In an important development just before the Kuala Terengganu by-elections, the government has announced that it will revert to the original scheme of paying oil royalties to the state government.
As a major sweetener for the KT polls, a RM10Billion state sovereign fund will been set up to ensure the state will continue to enjoy development even after the oil resources are depleted.
You will remember that oil royalties were discontinued when the state fell into opposition hands and now it seems with UMNO in control again, the direct payment is deemed appopriate again.
I wonder what is the principle involved?
It is good that the state will be paid royalties directly again and not through some agent that may not have the state's best interests at heart. But the timing indicates it could be considered a form of bribery.
This move will improve the state-federal relationship and should be extended to all states as far as a fair allocation of revenues are concerned.

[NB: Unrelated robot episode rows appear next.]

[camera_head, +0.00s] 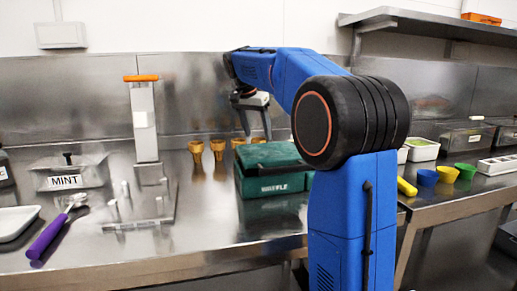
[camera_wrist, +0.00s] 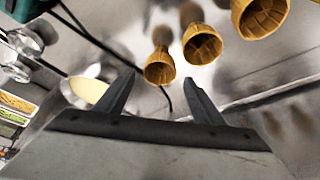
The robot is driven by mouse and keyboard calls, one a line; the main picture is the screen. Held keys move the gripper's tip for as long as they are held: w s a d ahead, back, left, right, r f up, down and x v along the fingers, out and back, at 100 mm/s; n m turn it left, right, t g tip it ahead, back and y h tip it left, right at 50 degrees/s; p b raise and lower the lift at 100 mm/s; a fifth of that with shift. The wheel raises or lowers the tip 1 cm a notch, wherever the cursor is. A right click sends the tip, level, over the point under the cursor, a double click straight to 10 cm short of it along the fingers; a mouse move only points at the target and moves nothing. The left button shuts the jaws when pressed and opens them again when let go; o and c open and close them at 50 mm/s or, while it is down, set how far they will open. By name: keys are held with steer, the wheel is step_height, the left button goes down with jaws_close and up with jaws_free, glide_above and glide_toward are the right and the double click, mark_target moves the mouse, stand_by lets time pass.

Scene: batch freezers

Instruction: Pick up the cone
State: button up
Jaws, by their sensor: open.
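Several golden-brown waffle cones stand in a row at the back of the steel counter, by the wall. In the head view, one cone (camera_head: 196,150) is at the left of the row, with another cone (camera_head: 217,149) beside it. My gripper (camera_head: 256,138) is above the back of the counter, near the right end of the row, pointing down. In the wrist view, my gripper (camera_wrist: 159,79) is open and empty. A cone (camera_wrist: 159,68) shows just beyond the gap between the fingertips, with two more cones (camera_wrist: 202,45) (camera_wrist: 258,14) to its upper right.
A green waffle case (camera_head: 270,170) sits just in front of my gripper. A tall white stand with an orange top (camera_head: 143,120) and a clear cone holder (camera_head: 140,208) are at left. A MINT tub (camera_head: 68,172), purple-handled scoop (camera_head: 50,233) and coloured cups (camera_head: 446,174) lie farther out.

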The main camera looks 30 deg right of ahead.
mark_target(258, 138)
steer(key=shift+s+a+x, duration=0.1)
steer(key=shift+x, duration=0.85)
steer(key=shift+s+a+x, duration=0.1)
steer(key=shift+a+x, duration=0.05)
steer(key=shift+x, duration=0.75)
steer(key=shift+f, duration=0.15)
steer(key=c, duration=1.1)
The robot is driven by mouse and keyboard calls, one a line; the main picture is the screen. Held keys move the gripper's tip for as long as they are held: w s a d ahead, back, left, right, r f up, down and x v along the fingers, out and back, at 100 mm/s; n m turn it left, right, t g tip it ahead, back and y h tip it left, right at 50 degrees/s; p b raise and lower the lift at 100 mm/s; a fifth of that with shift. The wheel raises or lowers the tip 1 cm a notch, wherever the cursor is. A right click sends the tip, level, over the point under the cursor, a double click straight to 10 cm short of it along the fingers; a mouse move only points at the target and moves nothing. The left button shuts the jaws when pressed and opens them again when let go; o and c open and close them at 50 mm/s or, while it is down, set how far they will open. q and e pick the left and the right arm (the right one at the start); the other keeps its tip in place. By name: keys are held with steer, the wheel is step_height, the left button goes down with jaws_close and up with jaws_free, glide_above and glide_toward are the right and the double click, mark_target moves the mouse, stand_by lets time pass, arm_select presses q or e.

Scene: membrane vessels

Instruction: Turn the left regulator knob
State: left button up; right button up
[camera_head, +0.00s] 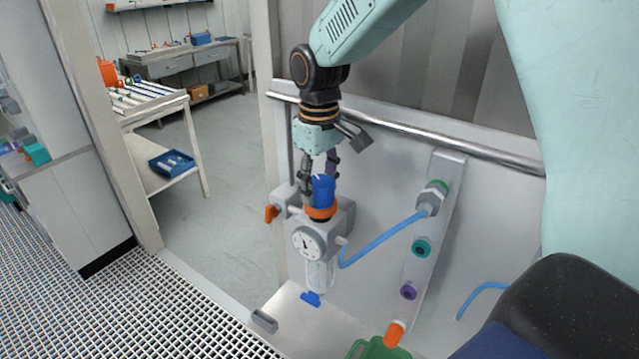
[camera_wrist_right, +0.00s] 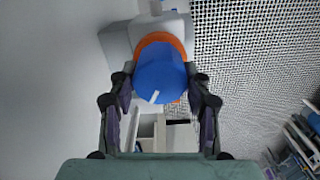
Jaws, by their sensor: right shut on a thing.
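The left regulator knob (camera_head: 322,190) is a blue cylinder with a white mark, standing on an orange collar (camera_head: 320,212) atop a grey regulator body (camera_head: 342,215) with a round dial gauge (camera_head: 309,243). My right gripper (camera_head: 320,180) comes down from above, its fingers on both sides of the knob. In the right wrist view, the knob (camera_wrist_right: 160,76) sits between the fingertips, its white mark towards the bottom. The gripper is shut on the knob. Part of the far finger is hidden in the head view. My left gripper is not in view.
A blue hose (camera_head: 382,240) runs from the regulator to a manifold bar (camera_head: 440,200) with coloured ports. An orange lever (camera_head: 271,213) sticks out on the regulator's left. A metal rail (camera_head: 420,132) crosses behind. A green handle (camera_head: 378,348) is at the bottom.

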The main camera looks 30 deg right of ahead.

I suggest that we should explore how other states can benefit from such revenue sharing.
It is a little unfair that only oil royalties are calculated for revenue sharing. I believe that all states should receive some share of the taxes they generate for the federal government. In this way, states that do not have oil but whose residents pay taxes can also provide funds for state projects and better maintenance.
It will improve budget controls as too often federal projects are rather badly managed while states simply do not have enough funds.
For example, in the income tax payments, the department will refund to the state say 20% of all income and company sales taxes paid based on the address of the resident or the company.